What Yu-Gi-Oh! Arc-V Vol. 1 most reminds me of is the manga adaption of Yu-Gi-Oh! GX. In a sense, it’s basically an alternative universe take on the same material. It reuses the same characters, keeps most of their personalities in check, follows the basic premise and setting, but goes in its own direction with its own story. However, if you have not watched the anime, the manga is not going to feel as fulfilling and satisfying unfortunately. In order to get the most of the GX manga, you needed to get attached to the characters in the anime, learn their backgrounds, and see their connections and relationships to one another. I have not watched Arc-V at all, but that’s the same impression I get with its manga: I need to watch the show to get more out of it.

Yuzu! We can’t afford to have flowers in our panels! Stop wasting money!
Because otherwise, I don’t feel that the story or even the characters are all that well-defined. Maybe this whole Action Duels thing was introduced in a different spin-off or in this series’ anime, but I don’t feel like I have much of grasp on it nor does it really work for me after reading the manga. I don’t quite understand the concept of dueltainers or how they got started; I barely understand what the Leo Corporation is about other than they made Solid Vision and seem to have their own police force; I don’t quite understand why L.C. is after Yuya Sakaki, our lead character, other than his dragon card is special and will change the world. This manga does not explain anything especially well to those not in the know.

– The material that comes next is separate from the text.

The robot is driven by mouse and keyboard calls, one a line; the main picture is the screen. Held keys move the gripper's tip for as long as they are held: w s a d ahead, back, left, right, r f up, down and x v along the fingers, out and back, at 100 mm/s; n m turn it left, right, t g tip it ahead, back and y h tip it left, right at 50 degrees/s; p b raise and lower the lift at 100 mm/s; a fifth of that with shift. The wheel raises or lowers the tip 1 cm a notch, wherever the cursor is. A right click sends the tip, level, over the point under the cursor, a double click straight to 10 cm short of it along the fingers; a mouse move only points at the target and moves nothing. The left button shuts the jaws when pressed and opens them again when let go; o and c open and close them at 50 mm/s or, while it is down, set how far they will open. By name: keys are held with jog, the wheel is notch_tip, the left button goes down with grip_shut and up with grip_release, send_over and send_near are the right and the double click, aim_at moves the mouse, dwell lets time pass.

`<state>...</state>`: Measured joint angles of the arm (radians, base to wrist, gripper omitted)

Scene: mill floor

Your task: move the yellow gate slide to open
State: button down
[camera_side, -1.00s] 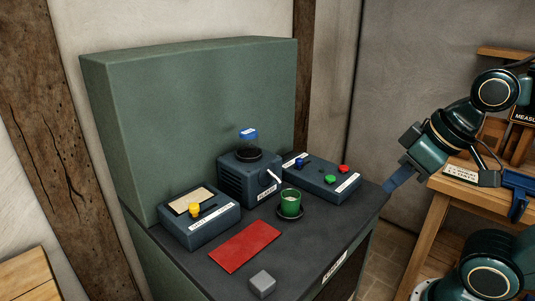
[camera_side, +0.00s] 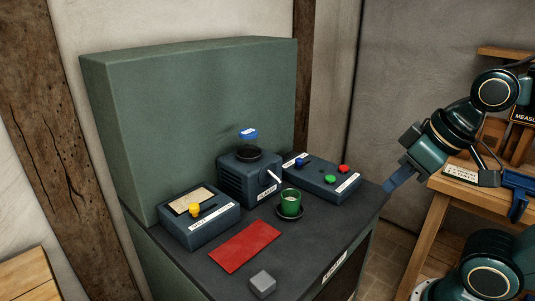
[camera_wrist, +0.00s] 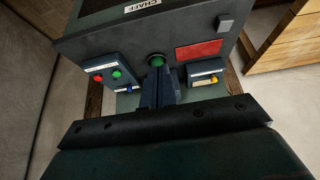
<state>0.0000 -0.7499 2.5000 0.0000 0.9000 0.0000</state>
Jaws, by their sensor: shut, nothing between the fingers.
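The yellow gate slide (camera_side: 194,209) is a small yellow knob on a dark blue box (camera_side: 205,228) with a pale plate on top, at the left of the dark bench top. The knob stands by the plate's near edge; I cannot read the box's label. In the wrist view the knob (camera_wrist: 214,79) shows at the right. My gripper (camera_side: 392,186) is shut and empty, off the bench's right edge, well apart from the slide. In the wrist view the shut fingers (camera_wrist: 157,88) point toward the bench.
A blue machine (camera_side: 249,177) with a white lever stands mid-bench. A button box (camera_side: 322,183) is at right. A tall green panel (camera_side: 200,120) stands behind.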

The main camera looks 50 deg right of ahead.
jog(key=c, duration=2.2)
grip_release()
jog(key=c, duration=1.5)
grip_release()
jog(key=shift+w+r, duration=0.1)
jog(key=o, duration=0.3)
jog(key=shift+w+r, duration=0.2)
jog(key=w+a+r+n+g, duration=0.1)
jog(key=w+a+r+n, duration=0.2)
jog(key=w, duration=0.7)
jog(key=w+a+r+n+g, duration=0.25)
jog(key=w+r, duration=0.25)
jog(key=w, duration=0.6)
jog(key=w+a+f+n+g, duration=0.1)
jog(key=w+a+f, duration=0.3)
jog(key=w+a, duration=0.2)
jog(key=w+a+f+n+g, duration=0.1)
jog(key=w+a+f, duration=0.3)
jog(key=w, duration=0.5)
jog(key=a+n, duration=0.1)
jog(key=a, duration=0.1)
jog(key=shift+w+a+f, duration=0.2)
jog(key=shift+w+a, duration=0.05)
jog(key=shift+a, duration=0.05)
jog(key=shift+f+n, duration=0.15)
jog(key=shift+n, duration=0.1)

I don’t expect the series to explain how dueling works or the rules of it, since that was already covered in the main series, but the lack of world-building and providing the basic rules to this story dampers the experience.

The characters themselves don’t especially dazzle and stand out either. Yuya is just your bare-bones Shonen protagonist at this stage, not doing much to separate himself from the crowd. His most intriguing aspect, ostensibly having multiple identities, is not really expanded on in any fashion. Almost all the members of the Leo Corporation don’t make an impression in the slightest or have much in the way of a personality sans antagonistic force to the protagonist. The closest is Kurosaki, who is sort of a thrill seeker that puts himself into the worst positions in duels so he can get some sort of high and challenge from it. It’s not much, but it does give him something. The best character in the manga is Yuzu Hiiragi, who is desperately trying to keep the dueling school her father created up and running. As such, she seeks out Yuya to become a teacher, despite putting herself in plenty of danger. She’s greedy, manipulative at times, and delivers some of the best jokes in the manga. There’s not a lot to her like the other characters, but she does at least stand out amongst them.

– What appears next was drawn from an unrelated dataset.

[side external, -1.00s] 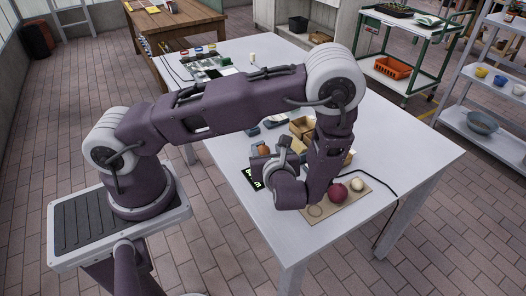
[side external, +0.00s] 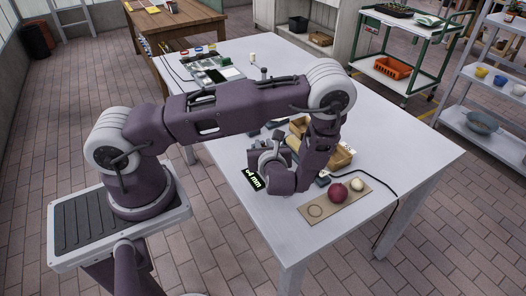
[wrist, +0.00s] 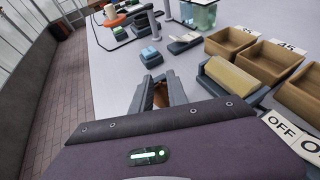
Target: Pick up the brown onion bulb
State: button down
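A brown patch (wrist: 160,95), which looks like part of the brown onion bulb, shows between the fingers of my gripper (wrist: 159,84) in the wrist view. The fingers stand on both sides of it, and they hide most of it. I cannot tell whether they press on it. In the side view my gripper (side external: 270,160) is low over the table's near left part, and the bulb is hidden behind it. A dark red bulb (side external: 337,194) and a pale bulb (side external: 357,184) sit on a tan board (side external: 330,209), beside an empty ring mark.
Open wooden boxes (wrist: 265,62) with number cards stand to the right in the wrist view, next to a grey block with a yellowish top (wrist: 231,78). Small blue blocks (wrist: 150,56) lie ahead. A dark display (side external: 254,180) reads "64 mm".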

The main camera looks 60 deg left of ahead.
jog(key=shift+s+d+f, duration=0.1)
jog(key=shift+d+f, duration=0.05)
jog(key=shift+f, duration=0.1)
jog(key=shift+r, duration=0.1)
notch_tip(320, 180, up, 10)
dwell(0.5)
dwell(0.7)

Even when piloting a helicopter, there’s always time for a lollipop.
Overall, the writing on the book is average; not bad, but not particularly great either. The storytelling is too quick and too fast, barely taking any time for character development or laying down the basics for the plot. The dialogue tends to get way too exposition heavy during the duels themselves (though, that admittedly happens in every other Yu-Gi-Oh series) and can be a bit too corny and silly to take serious. Most characterization and character traits are told to us more rather than being shown to us (like Yuya rescuing more people than the Leo Corporation), outside of a few moments here and there. There’s no sense of excitement or intensity to the duels either, since everyone is just constantly explaining things or just pulling out twists on top of twists over and over. It gets tiring maybe the anime is better at handling all of this, but it’s not a strong point for the manga.

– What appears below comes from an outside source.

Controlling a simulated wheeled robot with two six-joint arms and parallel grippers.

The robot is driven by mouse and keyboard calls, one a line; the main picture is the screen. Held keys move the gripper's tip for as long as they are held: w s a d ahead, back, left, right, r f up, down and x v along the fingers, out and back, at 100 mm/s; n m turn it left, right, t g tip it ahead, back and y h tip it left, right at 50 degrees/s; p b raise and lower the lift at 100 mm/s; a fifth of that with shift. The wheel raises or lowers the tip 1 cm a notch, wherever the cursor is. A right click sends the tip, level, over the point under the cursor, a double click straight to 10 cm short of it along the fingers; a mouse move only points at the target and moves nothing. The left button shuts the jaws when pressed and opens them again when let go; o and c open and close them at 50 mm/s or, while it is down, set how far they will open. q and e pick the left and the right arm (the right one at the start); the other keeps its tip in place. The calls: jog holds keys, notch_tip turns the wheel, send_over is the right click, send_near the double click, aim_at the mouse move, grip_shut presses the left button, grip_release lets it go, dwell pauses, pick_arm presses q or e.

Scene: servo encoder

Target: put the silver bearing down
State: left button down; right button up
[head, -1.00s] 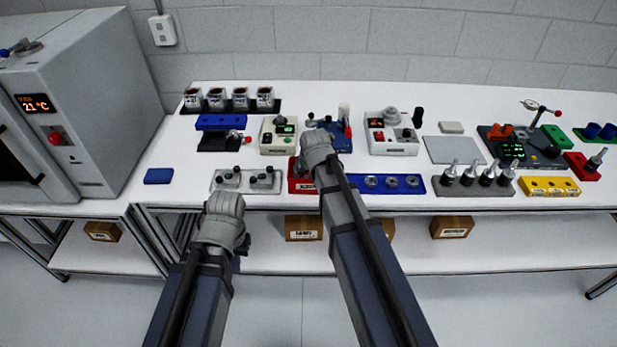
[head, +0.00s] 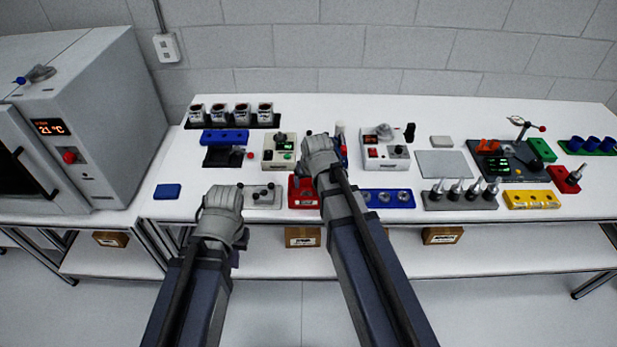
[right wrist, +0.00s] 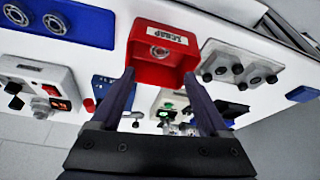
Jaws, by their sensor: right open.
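A silver bearing (right wrist: 159,52) lies inside the red bin (right wrist: 165,28), which has a white label on its rim. In the head view the red bin (head: 303,192) stands near the bench's front edge, partly behind my right arm. My right gripper (right wrist: 160,75) is open and empty, its two fingers apart on the near side of the bin. In the head view my right gripper (head: 319,150) covers its own fingers. My left gripper (head: 222,205) hangs in front of the bench's front edge, and its jaws are hidden.
A blue tray (head: 385,199) with bearings is right of the bin. A grey fixture with dark knobs (head: 262,196) is left of it. Devices (head: 280,152) stand behind. Stemmed tools (head: 460,198) stand further right. The bench front left is mostly clear around a blue block (head: 167,191).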

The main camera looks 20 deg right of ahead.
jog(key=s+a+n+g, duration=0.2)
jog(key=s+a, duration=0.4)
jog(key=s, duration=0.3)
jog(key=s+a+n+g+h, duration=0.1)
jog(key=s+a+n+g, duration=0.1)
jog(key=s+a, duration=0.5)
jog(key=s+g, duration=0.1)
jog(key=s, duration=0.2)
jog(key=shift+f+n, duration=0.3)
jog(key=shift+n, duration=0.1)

Lastly, there’s the artwork and it’s not especially bad. The character designs all feel reminiscent of the original Yu-Gi-Oh! manga, which at least keeps the art consistent even with different creators. The designs are extremely, stereotypical anime and manga designs with the wild hair, silly outfits, and such, but they do work in an equally silly and crazy universe where card games are the most important things ever. The designs of the monsters and cards look nice and do feel unique enough from each other. The major problem is that the dueling and storytelling isn’t exactly great, being a bit too hectic and visually noisy at times for you to really get invested in what you’re looking at. It just keeps things from feeling all that exciting or engaging ultimately, which really hurts in a Shonen action series.

Is It Good?

Yu-Gi-Oh! Arc-V Vol. 1 is underwhelming. If you are fan of the Arc-V spin-off and have watched several episodes of the show already, perhaps there is something to this manga that you may enjoy. However, if you have not watched it in any capacity, than this series will not really work for you. It’s both underdeveloped and feels like you need to have experienced the series in somewhat in the past to get the most out of it.